Einstein would be proud of my Insanity...
Joined
30 January 2015
Messages
59,010
Visit site
. Is it not just possible that this horse have a bad attitude? Is it always the owner’s fault?.

Yes that is possible, and it happens quite often, and is one of the reasons that so many livery yards are on individual turnout.

I have known many horses over the years who would not settle even in a herd situation. My very experienced friend currently owns a horse bought as a four year old, and they tried many times to socialise him but he just damages the other horses so he is kept alone, where he is clearly settled and happy. Luckily they have the space.

Years back, I knew a horse that ran a pony ragged for an entire day before the livery yard admitted defeat and had him on his own.

I've owned a mare who grazed happily enough in a herd of horses, but put sheep with her and she pinned them in corners and kicked the living daylights out of them.

It may be a previous owners fault, or it may not. People have different characters and different attitudes to personal space, and so do horses.
 
Joined
7 May 2020
Messages
1,401
Visit site
People create problems in horses, you need to look at what you can change to make him feel safe and secure. I always switch off from people who use phrases like”he’s being a knob”. No, he’s being a HORSE, your job as a responsible owner is to listen to him and understand what he’s trying to tell you.

If it isn’t working out how you currently have Him then move him short term and find a herd, give him some socialisation. He doesn’t need to “bond” with you, he needs what a horse needs, food, company, interaction with other horses and to feel secure.

It takes a long time for horses to feel secure and you’ve had him a very short time.
 

FestiveFuzz

Well-Known Member
Joined
5 January 2008
Messages
4,501
Visit site
Youngsters really need to be out with others their own age and a couple of older ones to put them in their place, so I’m not surprised he’s acting out in your current setup.

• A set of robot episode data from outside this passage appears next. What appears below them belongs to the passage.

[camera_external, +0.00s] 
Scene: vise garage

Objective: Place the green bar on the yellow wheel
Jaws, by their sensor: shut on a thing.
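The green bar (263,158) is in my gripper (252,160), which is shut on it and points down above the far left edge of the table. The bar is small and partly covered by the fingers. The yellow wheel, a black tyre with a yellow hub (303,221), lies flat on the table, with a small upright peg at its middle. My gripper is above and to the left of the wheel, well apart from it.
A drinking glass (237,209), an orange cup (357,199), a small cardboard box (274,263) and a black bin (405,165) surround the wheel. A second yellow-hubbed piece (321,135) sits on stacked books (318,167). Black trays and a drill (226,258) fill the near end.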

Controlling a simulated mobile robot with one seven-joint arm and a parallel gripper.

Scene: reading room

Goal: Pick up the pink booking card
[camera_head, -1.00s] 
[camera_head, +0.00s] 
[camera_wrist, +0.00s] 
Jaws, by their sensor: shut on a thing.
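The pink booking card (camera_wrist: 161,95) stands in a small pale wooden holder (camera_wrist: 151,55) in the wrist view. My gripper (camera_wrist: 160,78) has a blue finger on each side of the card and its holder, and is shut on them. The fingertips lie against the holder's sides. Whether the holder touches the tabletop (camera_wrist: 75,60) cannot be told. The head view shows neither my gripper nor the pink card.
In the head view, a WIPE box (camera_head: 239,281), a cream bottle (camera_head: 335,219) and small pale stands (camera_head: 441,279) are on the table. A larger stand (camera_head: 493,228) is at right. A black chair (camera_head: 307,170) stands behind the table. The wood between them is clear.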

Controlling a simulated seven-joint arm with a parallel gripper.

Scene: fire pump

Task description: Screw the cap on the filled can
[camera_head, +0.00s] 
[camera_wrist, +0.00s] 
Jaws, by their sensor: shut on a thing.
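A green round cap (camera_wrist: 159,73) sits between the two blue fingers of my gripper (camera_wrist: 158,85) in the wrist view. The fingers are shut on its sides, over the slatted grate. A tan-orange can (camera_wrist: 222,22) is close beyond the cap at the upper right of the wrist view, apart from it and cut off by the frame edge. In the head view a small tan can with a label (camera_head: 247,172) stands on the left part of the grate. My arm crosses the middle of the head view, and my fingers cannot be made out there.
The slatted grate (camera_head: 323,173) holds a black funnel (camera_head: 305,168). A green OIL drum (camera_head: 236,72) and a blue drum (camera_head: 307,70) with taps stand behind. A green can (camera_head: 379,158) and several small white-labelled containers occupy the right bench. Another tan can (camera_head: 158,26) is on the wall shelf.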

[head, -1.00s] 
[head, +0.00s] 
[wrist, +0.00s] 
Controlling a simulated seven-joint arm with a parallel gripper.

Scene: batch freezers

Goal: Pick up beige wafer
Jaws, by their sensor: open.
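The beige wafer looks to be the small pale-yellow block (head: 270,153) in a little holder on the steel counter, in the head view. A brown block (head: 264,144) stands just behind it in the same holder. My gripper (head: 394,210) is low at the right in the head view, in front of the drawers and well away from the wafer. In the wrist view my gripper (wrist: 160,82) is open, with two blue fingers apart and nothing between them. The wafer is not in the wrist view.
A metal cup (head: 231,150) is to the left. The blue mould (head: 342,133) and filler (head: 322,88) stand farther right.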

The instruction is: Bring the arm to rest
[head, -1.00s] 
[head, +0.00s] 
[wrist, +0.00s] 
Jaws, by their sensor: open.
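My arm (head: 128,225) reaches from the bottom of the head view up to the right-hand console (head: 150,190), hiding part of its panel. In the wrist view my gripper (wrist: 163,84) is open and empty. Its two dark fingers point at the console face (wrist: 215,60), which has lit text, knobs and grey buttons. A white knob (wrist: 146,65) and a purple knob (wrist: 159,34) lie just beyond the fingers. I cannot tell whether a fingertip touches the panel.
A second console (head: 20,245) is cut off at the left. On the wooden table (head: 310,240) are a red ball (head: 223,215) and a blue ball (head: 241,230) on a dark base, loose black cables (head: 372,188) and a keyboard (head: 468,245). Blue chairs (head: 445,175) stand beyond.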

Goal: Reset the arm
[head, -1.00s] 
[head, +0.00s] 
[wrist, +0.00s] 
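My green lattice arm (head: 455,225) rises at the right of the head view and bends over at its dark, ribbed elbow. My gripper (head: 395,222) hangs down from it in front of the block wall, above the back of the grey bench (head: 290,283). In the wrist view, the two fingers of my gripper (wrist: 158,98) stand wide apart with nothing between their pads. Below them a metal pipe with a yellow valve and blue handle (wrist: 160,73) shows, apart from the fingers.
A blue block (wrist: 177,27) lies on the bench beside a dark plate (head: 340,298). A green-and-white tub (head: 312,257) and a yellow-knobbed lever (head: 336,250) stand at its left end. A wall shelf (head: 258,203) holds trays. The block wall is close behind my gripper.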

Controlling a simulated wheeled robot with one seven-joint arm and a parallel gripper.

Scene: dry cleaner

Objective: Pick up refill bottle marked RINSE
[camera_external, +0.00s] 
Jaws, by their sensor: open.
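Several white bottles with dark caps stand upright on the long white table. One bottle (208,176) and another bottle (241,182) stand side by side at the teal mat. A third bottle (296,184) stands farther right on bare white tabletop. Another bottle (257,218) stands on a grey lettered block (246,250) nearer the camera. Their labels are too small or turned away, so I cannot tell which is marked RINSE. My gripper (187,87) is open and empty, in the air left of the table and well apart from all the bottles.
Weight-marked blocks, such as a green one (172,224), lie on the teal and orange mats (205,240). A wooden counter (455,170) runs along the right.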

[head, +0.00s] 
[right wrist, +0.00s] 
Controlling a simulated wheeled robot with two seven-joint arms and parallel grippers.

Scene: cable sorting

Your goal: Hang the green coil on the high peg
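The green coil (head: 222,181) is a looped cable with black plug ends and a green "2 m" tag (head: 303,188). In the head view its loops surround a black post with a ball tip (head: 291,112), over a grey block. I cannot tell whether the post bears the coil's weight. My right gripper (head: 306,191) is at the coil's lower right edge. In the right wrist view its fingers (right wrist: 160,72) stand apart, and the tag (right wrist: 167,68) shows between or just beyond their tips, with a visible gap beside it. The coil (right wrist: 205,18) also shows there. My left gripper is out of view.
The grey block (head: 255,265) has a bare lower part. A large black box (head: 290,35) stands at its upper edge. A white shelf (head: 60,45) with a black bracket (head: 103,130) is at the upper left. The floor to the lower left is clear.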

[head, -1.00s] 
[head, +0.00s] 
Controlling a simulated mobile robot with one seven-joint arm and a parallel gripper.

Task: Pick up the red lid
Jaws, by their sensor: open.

Find him some company, stop keeping him on individual turnout and start instilling some manners and you’ll be amazed at the difference it’ll make. In the meantime, cut him some slack, it’s only been 2 weeks and your set up is far from ideal for a youngster. Also please set him up for success, letting your dog get too close to him was always going to end in tears.
 

Nari

Well-Known Member
Joined
27 September 2005
Messages
2,898
Visit site
Herds of mixed ages are the way to go with youngsters, the older ones generally keep them in their place and teach them herd manners. Two youngsters together is always likely to produce the situation you describe as one of them tries to lord it over the other. Just like children they need adults around to keep discipline and teach them to be nice people.
 

millikins

Well-Known Member
Joined
7 March 2011
Messages
3,895
Visit site
Our Dales mare had to be separated and graze alone for about a month after she arrived last year for our safety. She was only 4, so not what we wanted but she was dangerously possesive of our old mare if daughter or I went into the field, kicking out and tried to run down daughter. It was obviously because she was upset and insecure, but sort who becomes bolshy and very rude in those situations. She came round OP after a couple of months, she's rather sweet really though not one you'd take liberties with :)
 

shanti

Well-Known Member
Joined
6 October 2016
Messages
253
Visit site
Two young horses together with no 'adult' to manage them, I'm not surprised you are having issues. This is pretty standard horse behavior given the circumstances. You need to get hold of a cranky. no nonsense, older mare to sort him out.
 

hellfire

Well-Known Member
Joined
17 July 2014
Messages
348
Location
Devon
Visit site
When I bought my last youngster he’d been kept separate with a old mare as company over the fence. When I put him in with my little herd he was a nightmare and bully. I made sure he had his shoes off before I put him out and rugged everyone up and let them get on with it in the end after constant panicking. I used the 6acre paddock with plenty of grass. After a few months it all settled down and now they live happily. The biggest issue I had was my Sparky was stallion like as cut very late and my new one Dakota at just rising 5 had not long been cut. There were times I thought it wouldn’t work and even posted my concerns on here but luckily in the end it did. It’s actually my older Shetland who keeps them in check as he’s a grumpy sod at times. Dakota now has taken top position but the serious bullying has stopped. He’s matured and learnt herd behaviour. The only time it rears it’s head is when they are on restricted grazing and I’m doing hay. That’s because in their eyes there’s not enough food even though there is. A young horse needs to be in a herd and given plenty of room so they can get away from each other plus grass to keep them occupied. Id turn them out together and keep a close eye on things and go from there. He’s got to settle into a new place. Plus what are you feeding him? You just want a low sugar fibre based feed if he does need extra. If you have plenty of grass maybe forget the feed right now unless your getting him to a routine of coming in or over to you.